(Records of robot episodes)
"""

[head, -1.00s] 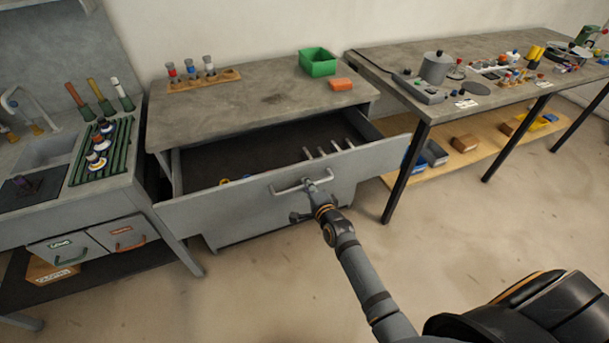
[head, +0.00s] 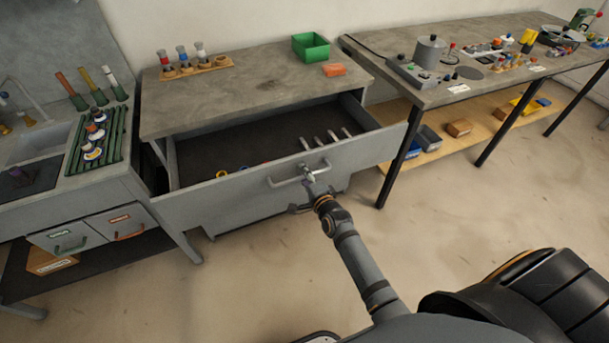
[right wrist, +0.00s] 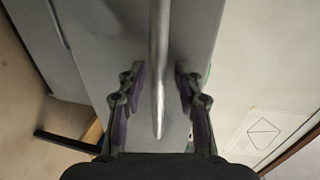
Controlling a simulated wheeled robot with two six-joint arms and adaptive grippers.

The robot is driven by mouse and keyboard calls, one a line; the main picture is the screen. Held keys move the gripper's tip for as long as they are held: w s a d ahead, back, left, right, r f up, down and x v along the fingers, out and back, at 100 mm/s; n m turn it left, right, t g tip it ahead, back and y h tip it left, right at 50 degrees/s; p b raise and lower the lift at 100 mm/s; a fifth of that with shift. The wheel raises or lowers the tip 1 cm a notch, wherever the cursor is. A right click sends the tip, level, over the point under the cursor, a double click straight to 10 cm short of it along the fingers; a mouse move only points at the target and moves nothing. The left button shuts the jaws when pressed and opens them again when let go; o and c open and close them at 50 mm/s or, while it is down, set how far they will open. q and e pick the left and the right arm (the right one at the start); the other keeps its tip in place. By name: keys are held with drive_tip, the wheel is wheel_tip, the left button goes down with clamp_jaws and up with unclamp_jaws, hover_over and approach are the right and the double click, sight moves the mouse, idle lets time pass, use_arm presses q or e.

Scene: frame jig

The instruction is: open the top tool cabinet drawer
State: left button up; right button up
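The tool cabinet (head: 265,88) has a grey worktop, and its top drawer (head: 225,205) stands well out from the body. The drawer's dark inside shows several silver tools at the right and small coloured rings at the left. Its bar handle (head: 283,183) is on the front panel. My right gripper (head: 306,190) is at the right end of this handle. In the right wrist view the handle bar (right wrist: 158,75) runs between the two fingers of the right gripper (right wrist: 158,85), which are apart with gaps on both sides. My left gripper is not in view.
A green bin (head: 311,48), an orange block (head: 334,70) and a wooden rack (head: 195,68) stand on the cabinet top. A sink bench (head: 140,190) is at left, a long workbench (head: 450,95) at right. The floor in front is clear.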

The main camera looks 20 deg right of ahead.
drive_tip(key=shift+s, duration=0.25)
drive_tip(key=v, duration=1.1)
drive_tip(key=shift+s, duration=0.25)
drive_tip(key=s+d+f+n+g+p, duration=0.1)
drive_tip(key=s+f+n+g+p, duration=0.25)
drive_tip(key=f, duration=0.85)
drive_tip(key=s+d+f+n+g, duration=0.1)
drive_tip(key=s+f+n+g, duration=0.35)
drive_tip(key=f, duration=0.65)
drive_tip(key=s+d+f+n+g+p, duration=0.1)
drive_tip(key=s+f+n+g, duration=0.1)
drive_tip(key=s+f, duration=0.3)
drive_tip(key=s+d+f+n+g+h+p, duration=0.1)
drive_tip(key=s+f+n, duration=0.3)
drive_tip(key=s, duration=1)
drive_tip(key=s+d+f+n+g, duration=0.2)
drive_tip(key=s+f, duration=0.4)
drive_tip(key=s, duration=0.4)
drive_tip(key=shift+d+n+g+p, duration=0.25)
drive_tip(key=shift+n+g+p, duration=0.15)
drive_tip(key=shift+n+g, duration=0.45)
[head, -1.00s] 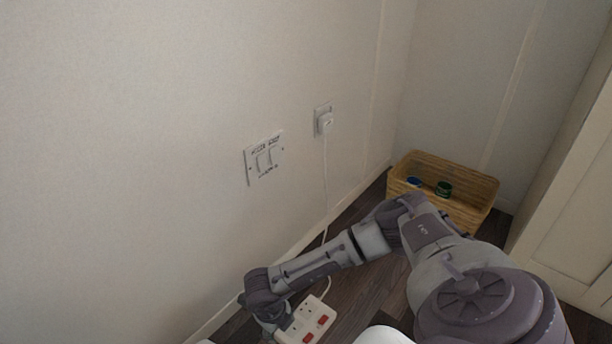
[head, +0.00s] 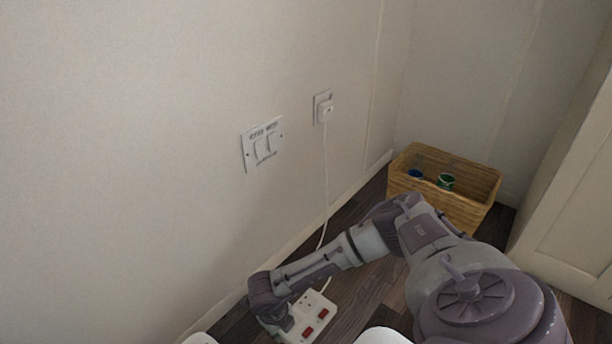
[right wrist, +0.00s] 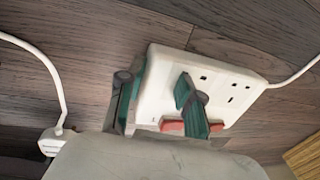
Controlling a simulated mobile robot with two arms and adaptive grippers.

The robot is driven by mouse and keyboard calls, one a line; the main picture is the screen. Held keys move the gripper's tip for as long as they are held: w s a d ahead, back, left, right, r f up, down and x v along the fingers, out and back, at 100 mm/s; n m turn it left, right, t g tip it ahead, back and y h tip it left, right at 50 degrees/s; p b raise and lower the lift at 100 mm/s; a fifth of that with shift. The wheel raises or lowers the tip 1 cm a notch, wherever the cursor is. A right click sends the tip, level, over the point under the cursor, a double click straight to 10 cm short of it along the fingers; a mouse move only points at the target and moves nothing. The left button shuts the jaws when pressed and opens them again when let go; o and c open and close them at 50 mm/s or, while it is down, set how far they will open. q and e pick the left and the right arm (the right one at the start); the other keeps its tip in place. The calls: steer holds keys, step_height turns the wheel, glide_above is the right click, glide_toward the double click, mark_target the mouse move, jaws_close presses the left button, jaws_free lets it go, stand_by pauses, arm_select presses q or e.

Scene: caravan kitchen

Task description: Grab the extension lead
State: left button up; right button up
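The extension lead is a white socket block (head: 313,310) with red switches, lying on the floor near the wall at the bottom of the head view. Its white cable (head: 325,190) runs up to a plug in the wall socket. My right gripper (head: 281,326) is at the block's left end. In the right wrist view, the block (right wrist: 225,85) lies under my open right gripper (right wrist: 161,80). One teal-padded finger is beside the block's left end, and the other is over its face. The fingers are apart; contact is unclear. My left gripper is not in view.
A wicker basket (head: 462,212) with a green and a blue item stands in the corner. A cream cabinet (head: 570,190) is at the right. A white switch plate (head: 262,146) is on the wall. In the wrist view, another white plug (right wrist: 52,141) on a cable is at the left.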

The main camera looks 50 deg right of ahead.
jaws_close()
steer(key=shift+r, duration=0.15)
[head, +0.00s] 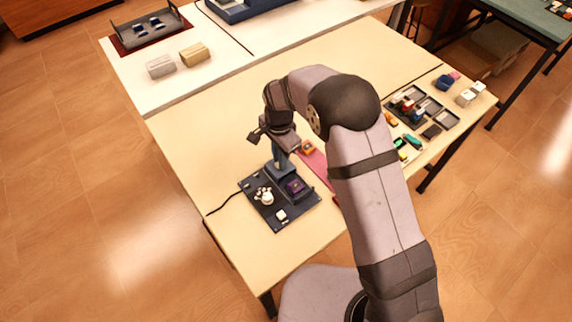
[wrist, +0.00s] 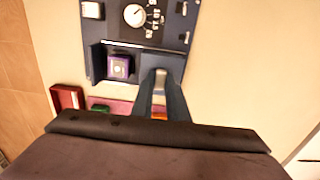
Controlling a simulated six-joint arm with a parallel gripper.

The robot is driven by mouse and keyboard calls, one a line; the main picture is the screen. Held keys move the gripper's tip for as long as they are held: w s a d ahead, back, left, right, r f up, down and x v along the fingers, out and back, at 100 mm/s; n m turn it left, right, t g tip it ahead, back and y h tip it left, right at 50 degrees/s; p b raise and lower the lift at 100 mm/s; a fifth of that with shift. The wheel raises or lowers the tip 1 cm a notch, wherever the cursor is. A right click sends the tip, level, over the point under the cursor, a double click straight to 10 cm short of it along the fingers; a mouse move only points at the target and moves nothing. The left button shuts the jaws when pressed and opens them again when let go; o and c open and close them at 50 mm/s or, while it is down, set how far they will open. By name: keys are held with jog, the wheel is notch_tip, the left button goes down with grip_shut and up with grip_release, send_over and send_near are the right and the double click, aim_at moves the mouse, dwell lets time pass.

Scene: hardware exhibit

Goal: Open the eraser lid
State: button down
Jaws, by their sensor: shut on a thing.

"""

_Exercise_. Your task is to copy the entries in full and exactly, without any images.

_Result_.
[head, -1.00s] 
[head, +0.00s] 
[right wrist, +0.00s] 
Controlling a simulated wheeled robot with two six-joint arms and adaptive grippers.

The robot is driven by mouse and keyboard calls, one a line; the main picture is the screen. Held keys move the gripper's tip for as long as they are held: w s a d ahead, back, left, right, r f up, down and x v along the fingers, out and back, at 100 mm/s; n m turn it left, right, t g tip it ahead, back and y h tip it left, right at 50 degrees/s; p b raise and lower the lift at 100 mm/s; a fifth of that with shift. The wheel raises or lowers the tip 1 cm a notch, wherever the cursor is. A right click sends the tip, level, over the point under the cursor, a double click straight to 10 cm short of it along the fingers; a mouse move only points at the target and moves nothing. The left button shuts the jaws when pressed and opens them again when let go; o and c open and close them at 50 mm/s or, while it is down, set how far they will open. q and e pick the left and the right arm (the right one at the start); the other keeps its tip in place. By name: keys are held with drive_tip, the wheel is wheel_tip, the left button goes down with clamp_jaws and up with unclamp_jaws, hover_over and approach are the right and the double click, sight moves the mouse, idle lets time pass, use_arm presses q or e.

Scene: frame jig

The instruction is: open the top tool cabinet drawer
State: left button up; right button up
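The tool cabinet (head: 265,88) has a grey worktop, and its top drawer (head: 225,205) stands well out from the body. The drawer's dark inside shows several silver tools at the right and small coloured rings at the left. Its bar handle (head: 283,183) is on the front panel. My right gripper (head: 306,190) is at the right end of this handle. In the right wrist view the handle bar (right wrist: 158,75) runs between the two fingers of the right gripper (right wrist: 158,85), which are apart with gaps on both sides. My left gripper is not in view.
A green bin (head: 311,48), an orange block (head: 334,70) and a wooden rack (head: 195,68) stand on the cabinet top. A sink bench (head: 140,190) is at left, a long workbench (head: 450,95) at right. The floor in front is clear.

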The main camera looks 20 deg right of ahead.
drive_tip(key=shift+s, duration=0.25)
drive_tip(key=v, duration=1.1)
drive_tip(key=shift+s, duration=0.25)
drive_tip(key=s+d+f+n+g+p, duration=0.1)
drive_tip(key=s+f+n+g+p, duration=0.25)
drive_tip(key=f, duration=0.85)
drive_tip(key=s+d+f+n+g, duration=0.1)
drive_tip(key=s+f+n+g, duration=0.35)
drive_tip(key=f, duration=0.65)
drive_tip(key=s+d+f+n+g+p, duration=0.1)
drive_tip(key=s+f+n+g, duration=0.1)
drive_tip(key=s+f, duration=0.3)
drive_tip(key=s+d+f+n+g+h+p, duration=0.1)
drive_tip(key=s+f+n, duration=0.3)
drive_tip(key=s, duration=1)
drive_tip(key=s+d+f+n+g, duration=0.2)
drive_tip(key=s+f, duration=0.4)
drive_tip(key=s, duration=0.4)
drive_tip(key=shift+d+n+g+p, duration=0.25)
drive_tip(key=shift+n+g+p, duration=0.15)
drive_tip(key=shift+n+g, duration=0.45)
[head, -1.00s] 
[head, +0.00s] 
[right wrist, +0.00s] 
Controlling a simulated mobile robot with two arms and adaptive grippers.

The robot is driven by mouse and keyboard calls, one a line; the main picture is the screen. Held keys move the gripper's tip for as long as they are held: w s a d ahead, back, left, right, r f up, down and x v along the fingers, out and back, at 100 mm/s; n m turn it left, right, t g tip it ahead, back and y h tip it left, right at 50 degrees/s; p b raise and lower the lift at 100 mm/s; a fifth of that with shift. The wheel raises or lowers the tip 1 cm a notch, wherever the cursor is. A right click sends the tip, level, over the point under the cursor, a double click straight to 10 cm short of it along the fingers; a mouse move only points at the target and moves nothing. The left button shuts the jaws when pressed and opens them again when let go; o and c open and close them at 50 mm/s or, while it is down, set how far they will open. q and e pick the left and the right arm (the right one at the start); the other keeps its tip in place. The calls: steer holds keys, step_height turns the wheel, glide_above is the right click, glide_toward the double click, mark_target the mouse move, jaws_close presses the left button, jaws_free lets it go, stand_by pauses, arm_select presses q or e.

Scene: caravan kitchen

Task description: Grab the extension lead
State: left button up; right button up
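The extension lead is a white socket block (head: 313,310) with red switches, lying on the floor near the wall at the bottom of the head view. Its white cable (head: 325,190) runs up to a plug in the wall socket. My right gripper (head: 281,326) is at the block's left end. In the right wrist view, the block (right wrist: 225,85) lies under my open right gripper (right wrist: 161,80). One teal-padded finger is beside the block's left end, and the other is over its face. The fingers are apart; contact is unclear. My left gripper is not in view.
A wicker basket (head: 462,212) with a green and a blue item stands in the corner. A cream cabinet (head: 570,190) is at the right. A white switch plate (head: 262,146) is on the wall. In the wrist view, another white plug (right wrist: 52,141) on a cable is at the left.

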The main camera looks 50 deg right of ahead.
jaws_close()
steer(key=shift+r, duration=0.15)
[head, +0.00s] 
[wrist, +0.00s] 
Controlling a simulated six-joint arm with a parallel gripper.

The robot is driven by mouse and keyboard calls, one a line; the main picture is the screen. Held keys move the gripper's tip for as long as they are held: w s a d ahead, back, left, right, r f up, down and x v along the fingers, out and back, at 100 mm/s; n m turn it left, right, t g tip it ahead, back and y h tip it left, right at 50 degrees/s; p b raise and lower the lift at 100 mm/s; a fifth of that with shift. The wheel raises or lowers the tip 1 cm a notch, wherever the cursor is. A right click sends the tip, level, over the point under the cursor, a double click straight to 10 cm short of it along the fingers; a mouse move only points at the target and moves nothing. The left button shuts the jaws when pressed and opens them again when let go; o and c open and close them at 50 mm/s or, while it is down, set how far they will open. By name: keys are held with jog, the wheel is notch_tip, the left button goes down with grip_shut and up with grip_release, send_over and send_near are the right and the double click, aim_at moves the mouse, dwell lets time pass.

Scene: hardware exhibit

Goal: Open the eraser lid
State: button down
Jaws, by their sensor: shut on a thing.

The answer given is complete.